Copy each line that has the string "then" somewhere in it.

+++

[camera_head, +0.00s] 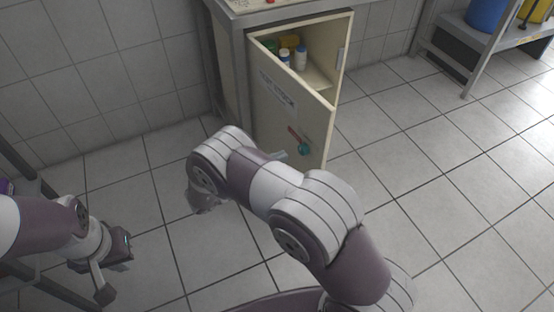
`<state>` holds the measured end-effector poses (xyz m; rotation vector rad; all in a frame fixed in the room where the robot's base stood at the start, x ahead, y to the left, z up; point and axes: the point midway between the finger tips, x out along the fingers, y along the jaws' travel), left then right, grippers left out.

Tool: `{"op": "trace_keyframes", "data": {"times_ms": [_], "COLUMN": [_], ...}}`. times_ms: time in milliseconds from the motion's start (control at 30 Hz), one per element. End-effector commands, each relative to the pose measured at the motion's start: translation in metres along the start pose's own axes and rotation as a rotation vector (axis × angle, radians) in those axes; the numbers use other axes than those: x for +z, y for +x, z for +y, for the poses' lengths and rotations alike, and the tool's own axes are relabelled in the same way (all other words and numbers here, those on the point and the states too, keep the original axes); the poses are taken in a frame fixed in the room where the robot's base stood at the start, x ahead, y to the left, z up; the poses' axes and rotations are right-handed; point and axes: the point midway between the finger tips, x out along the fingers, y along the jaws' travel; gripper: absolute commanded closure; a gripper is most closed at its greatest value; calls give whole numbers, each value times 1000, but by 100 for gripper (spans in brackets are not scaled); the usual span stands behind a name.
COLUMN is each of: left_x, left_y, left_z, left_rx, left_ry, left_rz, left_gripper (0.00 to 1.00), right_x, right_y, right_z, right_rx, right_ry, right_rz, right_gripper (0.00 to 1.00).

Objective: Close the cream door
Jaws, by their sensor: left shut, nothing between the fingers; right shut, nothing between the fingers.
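The cream door (285,104) belongs to a cream cabinet under a bench. It stands ajar, swung out toward me, with bottles showing inside over its top edge. It bears faded print, a red label and a teal knob-like part (304,149). Its lower part is hidden behind my right arm. My right gripper (203,200) is only partly visible, hanging to the left of the door, apart from it, shut and empty. My left gripper (113,268) is low at the left, far from the door, shut and empty.
The cabinet (344,42) holds several small bottles (300,57) on a shelf. A grey metal bench frame (228,70) surrounds it. At the upper right a metal rack (462,62) carries a blue drum (487,14). The tiled floor right of the door is clear.

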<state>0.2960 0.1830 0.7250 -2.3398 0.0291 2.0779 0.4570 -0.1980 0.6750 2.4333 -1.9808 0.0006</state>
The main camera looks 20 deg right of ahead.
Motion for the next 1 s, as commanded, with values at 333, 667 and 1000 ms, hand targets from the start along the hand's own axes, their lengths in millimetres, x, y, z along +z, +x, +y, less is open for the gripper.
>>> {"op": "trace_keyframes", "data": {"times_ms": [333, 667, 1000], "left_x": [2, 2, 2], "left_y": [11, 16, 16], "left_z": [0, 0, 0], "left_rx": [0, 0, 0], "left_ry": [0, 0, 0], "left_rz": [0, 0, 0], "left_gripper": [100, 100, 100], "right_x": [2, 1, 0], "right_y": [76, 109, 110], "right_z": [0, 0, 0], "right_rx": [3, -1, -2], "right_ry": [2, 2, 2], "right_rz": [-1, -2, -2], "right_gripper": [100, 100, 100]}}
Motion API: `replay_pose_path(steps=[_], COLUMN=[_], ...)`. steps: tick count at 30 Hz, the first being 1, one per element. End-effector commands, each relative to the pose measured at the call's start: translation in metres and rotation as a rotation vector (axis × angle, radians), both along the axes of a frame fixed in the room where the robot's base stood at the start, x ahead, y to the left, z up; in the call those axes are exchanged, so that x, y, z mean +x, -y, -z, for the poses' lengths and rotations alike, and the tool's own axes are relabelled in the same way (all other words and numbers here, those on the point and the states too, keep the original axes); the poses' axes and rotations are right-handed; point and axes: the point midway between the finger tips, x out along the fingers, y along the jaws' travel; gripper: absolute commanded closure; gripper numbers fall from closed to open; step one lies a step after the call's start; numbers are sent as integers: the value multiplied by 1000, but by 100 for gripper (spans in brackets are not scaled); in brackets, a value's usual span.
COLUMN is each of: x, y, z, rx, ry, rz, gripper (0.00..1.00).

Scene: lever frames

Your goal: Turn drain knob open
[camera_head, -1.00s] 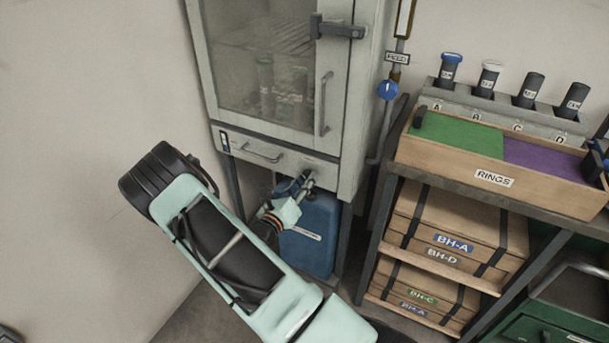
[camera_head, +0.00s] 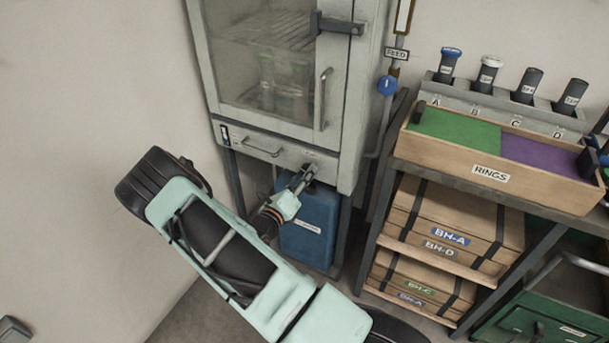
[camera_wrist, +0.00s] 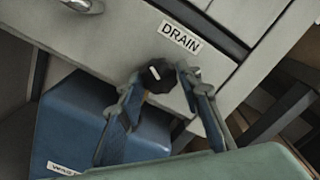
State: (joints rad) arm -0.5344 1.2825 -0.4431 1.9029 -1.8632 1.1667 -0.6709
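The black drain knob (camera_wrist: 158,76) sits on the pale cabinet panel, just below the DRAIN label (camera_wrist: 180,37) in the wrist view. A short white mark shows on its face, pointing up and left in the picture. My gripper (camera_wrist: 160,77) is open, with one fingertip on each side of the knob. The right fingertip is very near the knob's edge; I cannot tell whether either finger touches it. In the head view my gripper (camera_head: 303,178) reaches the cabinet's lower front panel, and it hides the knob there.
A blue container (camera_head: 309,233) stands under the cabinet (camera_head: 283,148), close below my gripper. A drawer-like handle (camera_head: 261,149) is left of the gripper. To the right stand a shelf with wooden boxes (camera_head: 455,222) and a RINGS tray (camera_head: 440,153).

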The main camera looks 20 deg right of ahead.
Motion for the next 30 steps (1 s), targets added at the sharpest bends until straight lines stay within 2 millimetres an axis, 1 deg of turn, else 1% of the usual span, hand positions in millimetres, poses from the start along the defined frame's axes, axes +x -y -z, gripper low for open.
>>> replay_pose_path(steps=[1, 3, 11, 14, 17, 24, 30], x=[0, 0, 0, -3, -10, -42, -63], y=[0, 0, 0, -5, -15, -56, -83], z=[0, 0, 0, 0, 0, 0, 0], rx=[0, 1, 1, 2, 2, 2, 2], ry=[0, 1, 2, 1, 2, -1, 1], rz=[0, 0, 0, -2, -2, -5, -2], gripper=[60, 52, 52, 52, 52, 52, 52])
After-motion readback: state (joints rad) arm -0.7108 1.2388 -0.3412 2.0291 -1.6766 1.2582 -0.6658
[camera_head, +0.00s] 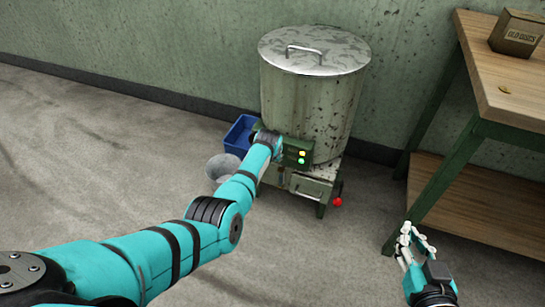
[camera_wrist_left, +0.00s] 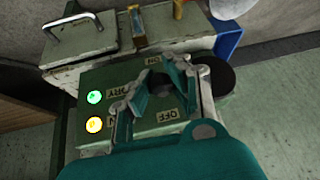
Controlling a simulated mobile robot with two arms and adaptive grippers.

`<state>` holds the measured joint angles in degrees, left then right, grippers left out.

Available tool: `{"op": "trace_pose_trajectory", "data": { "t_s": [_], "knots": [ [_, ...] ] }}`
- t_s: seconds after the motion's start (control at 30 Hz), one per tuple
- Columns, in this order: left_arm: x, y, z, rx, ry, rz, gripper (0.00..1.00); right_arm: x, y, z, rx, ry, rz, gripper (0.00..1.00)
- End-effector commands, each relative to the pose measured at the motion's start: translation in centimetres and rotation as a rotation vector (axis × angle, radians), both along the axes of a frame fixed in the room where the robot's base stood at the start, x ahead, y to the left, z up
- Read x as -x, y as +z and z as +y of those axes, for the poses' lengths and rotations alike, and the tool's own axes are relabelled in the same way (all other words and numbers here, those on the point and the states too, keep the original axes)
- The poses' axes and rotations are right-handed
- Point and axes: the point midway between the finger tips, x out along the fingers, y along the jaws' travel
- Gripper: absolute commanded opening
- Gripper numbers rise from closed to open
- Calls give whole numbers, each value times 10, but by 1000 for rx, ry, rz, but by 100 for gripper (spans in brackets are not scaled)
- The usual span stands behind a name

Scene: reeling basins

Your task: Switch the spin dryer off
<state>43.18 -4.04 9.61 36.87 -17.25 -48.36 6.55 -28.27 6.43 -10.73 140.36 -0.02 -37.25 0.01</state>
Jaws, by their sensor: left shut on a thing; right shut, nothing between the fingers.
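The spin dryer (camera_head: 310,105) is a worn grey-green drum with a metal lid, standing on a low base. Its green control panel (camera_head: 299,152) shows lit lamps; in the left wrist view the panel (camera_wrist_left: 103,78) has a green lamp (camera_wrist_left: 94,97), a yellow lamp (camera_wrist_left: 94,125) and upside-down labels, DRY and OFF readable, a third partly hidden. My left gripper (camera_wrist_left: 158,72) is shut on a dark knob (camera_wrist_left: 160,87) on the panel; the knob's pointing direction is unclear. In the head view my left wrist hides that gripper. My right gripper (camera_head: 414,240) is shut and empty, away from the dryer.
A blue bin (camera_head: 238,132) and a grey funnel-like vessel (camera_head: 222,167) stand left of the dryer. A red ball-shaped handle (camera_head: 337,201) sticks out at its lower right. A wooden table (camera_head: 500,82) with a brown box (camera_head: 516,33) stands at right. The floor at left is clear.

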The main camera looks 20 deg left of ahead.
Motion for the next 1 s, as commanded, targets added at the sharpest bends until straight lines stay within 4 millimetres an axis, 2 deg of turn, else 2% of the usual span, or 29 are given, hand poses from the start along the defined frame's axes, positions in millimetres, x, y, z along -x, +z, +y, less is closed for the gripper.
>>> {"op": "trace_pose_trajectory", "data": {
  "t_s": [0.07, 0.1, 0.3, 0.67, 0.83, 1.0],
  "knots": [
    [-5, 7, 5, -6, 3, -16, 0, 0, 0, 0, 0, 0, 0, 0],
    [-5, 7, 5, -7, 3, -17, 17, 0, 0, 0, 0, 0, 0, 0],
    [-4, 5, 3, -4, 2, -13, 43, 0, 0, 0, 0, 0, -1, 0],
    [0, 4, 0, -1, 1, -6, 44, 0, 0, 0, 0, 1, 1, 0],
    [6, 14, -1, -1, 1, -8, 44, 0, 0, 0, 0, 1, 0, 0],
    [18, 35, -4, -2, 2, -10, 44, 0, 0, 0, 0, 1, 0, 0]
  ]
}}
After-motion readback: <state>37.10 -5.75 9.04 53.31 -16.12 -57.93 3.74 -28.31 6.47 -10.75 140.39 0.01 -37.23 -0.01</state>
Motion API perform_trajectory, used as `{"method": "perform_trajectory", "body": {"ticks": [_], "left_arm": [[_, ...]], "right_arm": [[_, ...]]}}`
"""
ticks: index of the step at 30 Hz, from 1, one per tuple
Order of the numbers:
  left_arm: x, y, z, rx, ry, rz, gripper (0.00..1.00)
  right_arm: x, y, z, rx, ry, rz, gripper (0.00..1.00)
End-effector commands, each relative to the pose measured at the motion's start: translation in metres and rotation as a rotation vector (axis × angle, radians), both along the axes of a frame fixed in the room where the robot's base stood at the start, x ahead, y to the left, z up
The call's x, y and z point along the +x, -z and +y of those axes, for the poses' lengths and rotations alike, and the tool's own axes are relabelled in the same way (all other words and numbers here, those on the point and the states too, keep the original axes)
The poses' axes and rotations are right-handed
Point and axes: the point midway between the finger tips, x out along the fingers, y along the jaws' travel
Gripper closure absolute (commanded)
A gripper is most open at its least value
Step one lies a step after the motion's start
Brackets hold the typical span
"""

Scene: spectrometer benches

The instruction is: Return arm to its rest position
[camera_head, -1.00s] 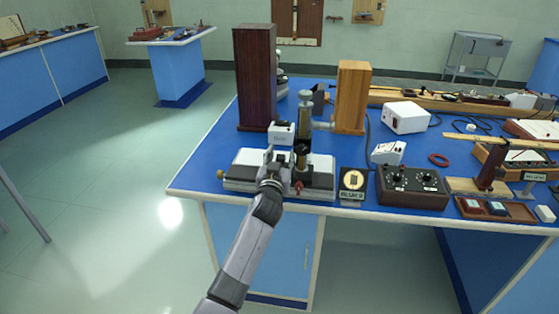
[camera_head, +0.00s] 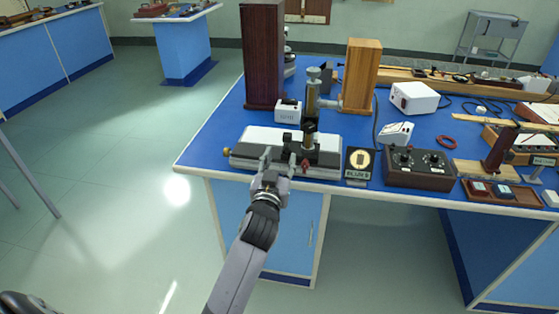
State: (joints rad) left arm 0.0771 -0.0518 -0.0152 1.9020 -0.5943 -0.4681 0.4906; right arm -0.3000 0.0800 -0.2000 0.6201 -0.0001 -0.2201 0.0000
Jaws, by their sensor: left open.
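My left gripper (camera_head: 275,162) shows in the head view at the front edge of the blue bench. Its jaws are open, with the two fingers pointing away from me, and nothing shows between them. It is in front of a white and grey instrument base (camera_head: 262,143), overlapping its front side in the picture; I cannot tell if they touch. A brass and grey upright tube (camera_head: 312,100) stands on the base, with a small white box (camera_head: 288,112) beside it. My right gripper is not in view.
Open floor (camera_head: 110,190) lies to the left.

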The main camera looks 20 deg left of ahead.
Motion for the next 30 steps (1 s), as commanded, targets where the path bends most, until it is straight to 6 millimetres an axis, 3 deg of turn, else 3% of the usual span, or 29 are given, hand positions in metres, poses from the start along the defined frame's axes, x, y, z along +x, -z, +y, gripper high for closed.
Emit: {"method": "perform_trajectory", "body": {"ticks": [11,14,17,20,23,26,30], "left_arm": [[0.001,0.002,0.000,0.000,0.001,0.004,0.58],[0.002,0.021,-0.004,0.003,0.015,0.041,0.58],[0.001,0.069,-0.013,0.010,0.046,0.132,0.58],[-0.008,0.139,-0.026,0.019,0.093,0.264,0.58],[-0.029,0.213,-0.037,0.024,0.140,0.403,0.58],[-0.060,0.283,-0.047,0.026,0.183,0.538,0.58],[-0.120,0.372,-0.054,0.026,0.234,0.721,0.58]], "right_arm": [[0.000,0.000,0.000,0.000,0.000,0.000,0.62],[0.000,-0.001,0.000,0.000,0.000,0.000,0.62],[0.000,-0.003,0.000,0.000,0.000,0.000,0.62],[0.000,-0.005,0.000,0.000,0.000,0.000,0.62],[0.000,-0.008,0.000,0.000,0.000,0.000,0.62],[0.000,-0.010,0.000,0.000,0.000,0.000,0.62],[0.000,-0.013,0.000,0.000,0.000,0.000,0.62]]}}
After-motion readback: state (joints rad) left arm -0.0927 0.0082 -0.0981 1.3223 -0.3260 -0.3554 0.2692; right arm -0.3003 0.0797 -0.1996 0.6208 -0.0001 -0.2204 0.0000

+++

### Right answer
`<state>` holds the measured end-effector poses (xyz m; rotation vector rad; all in a frame fixed in the room where the robot's base stood at the start, x ahead, y to the left, z up; point and axes: the point midway between the finger tips, x out along the fingers, y along the jaws' travel), left then right, grippers left out.
`<state>` holds the measured joint angles in degrees, left then right, grippers left out.

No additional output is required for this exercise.